Items:
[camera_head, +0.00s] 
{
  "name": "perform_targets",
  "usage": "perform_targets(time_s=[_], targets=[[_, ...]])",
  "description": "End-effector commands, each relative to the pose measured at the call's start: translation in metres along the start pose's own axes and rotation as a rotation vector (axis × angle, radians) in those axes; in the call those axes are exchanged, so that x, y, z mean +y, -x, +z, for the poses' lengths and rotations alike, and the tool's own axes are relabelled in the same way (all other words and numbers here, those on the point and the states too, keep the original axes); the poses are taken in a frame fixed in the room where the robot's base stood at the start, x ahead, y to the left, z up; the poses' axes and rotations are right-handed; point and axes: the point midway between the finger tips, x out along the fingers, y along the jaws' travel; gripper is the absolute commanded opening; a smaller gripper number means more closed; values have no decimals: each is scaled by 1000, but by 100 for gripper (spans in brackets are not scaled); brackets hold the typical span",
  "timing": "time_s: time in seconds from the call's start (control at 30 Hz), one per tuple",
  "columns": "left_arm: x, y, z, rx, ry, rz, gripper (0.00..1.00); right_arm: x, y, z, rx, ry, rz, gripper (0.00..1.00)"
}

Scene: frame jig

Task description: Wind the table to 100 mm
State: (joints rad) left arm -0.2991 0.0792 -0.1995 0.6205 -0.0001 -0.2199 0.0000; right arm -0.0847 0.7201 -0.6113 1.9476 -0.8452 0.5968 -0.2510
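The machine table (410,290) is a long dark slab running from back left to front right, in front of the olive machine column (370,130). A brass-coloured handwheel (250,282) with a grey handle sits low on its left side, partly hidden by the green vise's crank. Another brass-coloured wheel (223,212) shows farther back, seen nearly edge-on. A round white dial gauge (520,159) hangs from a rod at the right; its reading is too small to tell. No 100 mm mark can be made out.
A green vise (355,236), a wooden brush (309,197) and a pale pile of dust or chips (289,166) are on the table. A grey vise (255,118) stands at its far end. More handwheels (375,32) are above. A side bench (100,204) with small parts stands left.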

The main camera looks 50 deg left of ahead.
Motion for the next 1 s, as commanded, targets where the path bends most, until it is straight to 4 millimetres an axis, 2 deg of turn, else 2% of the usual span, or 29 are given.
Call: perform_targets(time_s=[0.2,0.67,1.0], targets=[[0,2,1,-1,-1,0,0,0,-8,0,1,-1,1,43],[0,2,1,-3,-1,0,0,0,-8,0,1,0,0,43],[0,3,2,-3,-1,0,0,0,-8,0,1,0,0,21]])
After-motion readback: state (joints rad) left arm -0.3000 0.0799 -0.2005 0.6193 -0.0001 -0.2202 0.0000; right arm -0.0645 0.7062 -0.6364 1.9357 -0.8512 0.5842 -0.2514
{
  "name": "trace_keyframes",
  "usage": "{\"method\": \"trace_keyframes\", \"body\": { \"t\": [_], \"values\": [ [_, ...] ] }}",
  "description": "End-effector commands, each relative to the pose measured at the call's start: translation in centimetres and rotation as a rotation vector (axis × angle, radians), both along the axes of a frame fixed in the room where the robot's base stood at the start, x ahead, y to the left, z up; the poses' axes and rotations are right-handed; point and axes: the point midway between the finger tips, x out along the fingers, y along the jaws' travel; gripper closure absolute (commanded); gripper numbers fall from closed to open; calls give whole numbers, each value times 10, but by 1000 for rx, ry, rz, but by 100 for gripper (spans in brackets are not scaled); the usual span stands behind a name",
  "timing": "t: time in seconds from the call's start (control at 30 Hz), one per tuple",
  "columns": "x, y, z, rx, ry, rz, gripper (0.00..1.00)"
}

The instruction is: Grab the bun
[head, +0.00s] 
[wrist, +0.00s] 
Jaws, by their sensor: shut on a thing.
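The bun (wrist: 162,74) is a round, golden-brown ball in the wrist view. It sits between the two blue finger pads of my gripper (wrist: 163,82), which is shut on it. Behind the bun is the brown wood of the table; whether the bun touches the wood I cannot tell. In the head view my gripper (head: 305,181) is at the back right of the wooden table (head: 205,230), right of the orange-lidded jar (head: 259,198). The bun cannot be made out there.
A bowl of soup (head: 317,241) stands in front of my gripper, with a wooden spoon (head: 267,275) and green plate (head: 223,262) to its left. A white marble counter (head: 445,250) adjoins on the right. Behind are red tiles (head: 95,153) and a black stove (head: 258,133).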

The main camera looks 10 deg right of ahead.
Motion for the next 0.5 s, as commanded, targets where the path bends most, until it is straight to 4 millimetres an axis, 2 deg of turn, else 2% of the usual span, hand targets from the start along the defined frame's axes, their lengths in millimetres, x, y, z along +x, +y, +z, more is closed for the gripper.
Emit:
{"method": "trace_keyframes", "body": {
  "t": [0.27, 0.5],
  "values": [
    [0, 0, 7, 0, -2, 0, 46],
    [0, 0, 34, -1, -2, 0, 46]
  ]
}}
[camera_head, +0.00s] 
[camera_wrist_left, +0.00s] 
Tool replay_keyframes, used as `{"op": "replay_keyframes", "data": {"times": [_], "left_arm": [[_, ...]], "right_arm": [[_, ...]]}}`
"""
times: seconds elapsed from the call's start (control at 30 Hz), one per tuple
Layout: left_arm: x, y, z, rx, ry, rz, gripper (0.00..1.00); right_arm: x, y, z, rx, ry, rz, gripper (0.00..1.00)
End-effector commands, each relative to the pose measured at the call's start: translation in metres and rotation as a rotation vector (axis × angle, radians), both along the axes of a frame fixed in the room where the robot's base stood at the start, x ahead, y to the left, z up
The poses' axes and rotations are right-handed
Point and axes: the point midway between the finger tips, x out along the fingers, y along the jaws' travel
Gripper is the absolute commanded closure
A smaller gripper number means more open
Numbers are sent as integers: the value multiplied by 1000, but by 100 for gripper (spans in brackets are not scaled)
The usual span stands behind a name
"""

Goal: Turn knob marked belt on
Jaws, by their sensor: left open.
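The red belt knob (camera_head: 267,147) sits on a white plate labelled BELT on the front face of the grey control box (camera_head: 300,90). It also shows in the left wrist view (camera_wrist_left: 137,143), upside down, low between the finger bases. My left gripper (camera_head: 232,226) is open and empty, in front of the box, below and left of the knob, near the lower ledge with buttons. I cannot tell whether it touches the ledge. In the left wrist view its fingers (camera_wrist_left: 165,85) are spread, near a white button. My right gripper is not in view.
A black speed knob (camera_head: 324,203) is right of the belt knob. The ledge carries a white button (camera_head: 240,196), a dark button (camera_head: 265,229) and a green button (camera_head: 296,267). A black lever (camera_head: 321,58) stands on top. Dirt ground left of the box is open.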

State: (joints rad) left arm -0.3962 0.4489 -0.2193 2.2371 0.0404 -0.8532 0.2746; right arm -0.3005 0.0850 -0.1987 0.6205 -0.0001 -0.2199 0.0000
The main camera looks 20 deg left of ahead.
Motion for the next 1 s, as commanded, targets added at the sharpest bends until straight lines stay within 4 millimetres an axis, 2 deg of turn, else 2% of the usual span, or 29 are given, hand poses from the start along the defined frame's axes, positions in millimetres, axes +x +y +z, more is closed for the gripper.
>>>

Work instructions: Extract, word for word, every line beginning with the one that holds "Tool replay_keyframes, used" and concluding with the one that holds "times: seconds elapsed". Include both of those lines.

Solution for this task:
Tool replay_keyframes, used as `{"op": "replay_keyframes", "data": {"times": [_], "left_arm": [[_, ...]], "right_arm": [[_, ...]]}}`
"""
times: seconds elapsed from the call's start (control at 30 Hz), one per tuple

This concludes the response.